Manipulation episode records:
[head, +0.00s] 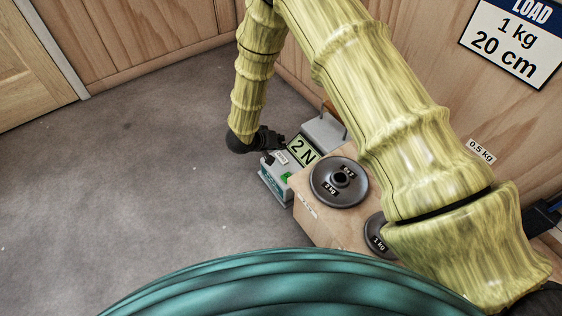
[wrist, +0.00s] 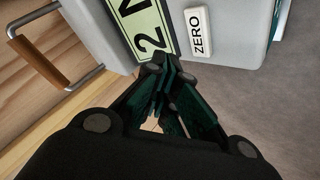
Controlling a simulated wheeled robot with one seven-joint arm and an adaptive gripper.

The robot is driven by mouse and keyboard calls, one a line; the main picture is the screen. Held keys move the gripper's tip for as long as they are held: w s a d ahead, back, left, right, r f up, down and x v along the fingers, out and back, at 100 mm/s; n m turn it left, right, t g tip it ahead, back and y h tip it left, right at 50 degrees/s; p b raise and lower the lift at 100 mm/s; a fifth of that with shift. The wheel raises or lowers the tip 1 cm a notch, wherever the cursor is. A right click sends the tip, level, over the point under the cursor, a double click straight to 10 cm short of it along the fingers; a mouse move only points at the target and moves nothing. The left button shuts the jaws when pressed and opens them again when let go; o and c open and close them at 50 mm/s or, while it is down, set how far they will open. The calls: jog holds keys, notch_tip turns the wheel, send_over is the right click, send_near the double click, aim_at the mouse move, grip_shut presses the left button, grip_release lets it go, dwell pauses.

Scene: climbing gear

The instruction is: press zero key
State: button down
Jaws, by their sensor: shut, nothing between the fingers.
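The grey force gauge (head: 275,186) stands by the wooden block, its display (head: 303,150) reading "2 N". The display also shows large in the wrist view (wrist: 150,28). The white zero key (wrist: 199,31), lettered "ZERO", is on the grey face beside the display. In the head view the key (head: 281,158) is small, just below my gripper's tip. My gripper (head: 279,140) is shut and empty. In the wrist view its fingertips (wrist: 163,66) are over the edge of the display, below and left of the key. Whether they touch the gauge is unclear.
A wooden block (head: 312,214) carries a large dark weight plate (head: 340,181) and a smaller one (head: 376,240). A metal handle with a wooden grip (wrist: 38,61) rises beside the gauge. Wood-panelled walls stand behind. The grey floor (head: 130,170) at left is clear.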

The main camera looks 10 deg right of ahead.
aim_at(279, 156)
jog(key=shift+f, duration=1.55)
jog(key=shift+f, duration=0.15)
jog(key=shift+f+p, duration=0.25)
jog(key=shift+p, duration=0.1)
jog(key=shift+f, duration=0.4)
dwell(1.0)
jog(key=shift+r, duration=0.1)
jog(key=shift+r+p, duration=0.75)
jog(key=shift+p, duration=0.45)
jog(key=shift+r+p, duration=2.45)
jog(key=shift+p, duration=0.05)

* * *

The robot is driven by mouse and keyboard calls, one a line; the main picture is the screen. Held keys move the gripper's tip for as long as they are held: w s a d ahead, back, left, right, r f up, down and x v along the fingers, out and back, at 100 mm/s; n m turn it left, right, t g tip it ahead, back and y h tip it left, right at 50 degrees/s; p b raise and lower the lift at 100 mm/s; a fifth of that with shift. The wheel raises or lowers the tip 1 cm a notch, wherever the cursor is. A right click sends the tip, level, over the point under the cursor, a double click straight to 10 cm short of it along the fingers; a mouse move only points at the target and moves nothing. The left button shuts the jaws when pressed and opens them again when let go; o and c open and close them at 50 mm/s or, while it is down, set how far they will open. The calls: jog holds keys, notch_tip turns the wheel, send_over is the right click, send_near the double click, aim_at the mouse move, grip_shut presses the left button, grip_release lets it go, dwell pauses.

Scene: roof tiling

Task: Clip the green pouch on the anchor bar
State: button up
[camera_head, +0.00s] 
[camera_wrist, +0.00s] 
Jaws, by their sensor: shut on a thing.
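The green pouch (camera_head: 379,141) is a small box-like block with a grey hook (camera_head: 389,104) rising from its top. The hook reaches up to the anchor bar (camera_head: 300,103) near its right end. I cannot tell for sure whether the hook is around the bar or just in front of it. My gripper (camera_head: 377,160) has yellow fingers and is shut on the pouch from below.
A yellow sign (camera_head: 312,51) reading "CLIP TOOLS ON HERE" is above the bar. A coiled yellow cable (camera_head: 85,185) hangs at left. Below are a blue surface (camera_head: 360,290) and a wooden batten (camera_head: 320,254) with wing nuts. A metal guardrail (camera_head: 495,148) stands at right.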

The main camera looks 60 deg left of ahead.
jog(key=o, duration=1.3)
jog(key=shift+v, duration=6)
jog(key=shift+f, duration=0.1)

* * *

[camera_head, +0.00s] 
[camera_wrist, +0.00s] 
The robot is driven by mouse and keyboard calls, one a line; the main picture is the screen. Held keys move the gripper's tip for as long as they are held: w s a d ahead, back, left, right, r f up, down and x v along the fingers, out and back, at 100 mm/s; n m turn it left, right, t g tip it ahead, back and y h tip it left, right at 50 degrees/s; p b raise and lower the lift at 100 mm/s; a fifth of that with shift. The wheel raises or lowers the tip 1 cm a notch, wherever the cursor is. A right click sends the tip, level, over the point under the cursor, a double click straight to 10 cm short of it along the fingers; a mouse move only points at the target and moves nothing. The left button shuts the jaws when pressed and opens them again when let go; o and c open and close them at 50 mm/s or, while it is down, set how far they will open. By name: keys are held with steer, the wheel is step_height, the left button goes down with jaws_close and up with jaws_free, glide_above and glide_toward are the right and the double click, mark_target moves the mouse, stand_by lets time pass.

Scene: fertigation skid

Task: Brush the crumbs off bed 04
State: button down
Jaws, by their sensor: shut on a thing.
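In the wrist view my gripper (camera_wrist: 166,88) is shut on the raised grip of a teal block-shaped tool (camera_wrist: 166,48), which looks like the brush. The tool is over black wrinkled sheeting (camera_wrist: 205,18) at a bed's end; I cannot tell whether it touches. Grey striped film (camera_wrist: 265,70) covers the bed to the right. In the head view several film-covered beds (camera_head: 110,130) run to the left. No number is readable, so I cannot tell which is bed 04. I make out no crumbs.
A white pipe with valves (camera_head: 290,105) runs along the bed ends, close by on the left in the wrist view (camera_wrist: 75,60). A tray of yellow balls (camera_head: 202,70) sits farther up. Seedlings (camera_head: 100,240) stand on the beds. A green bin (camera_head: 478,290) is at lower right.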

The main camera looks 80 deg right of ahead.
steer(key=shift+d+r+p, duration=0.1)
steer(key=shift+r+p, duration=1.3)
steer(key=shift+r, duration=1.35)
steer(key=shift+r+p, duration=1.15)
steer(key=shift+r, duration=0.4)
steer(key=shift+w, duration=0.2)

== EXERCISE DIRECTIONS ==
Above are the records; copy exactly the lines from the one with "[head, +0.00s]" through the one with "Controlling a simulated", including both, and nothing more. Leave out pictures.

== WRITTEN REPLY ==
[head, +0.00s] 
[wrist, +0.00s] 
Controlling a simulated wheeled robot with one seven-joint arm and an adaptive gripper.

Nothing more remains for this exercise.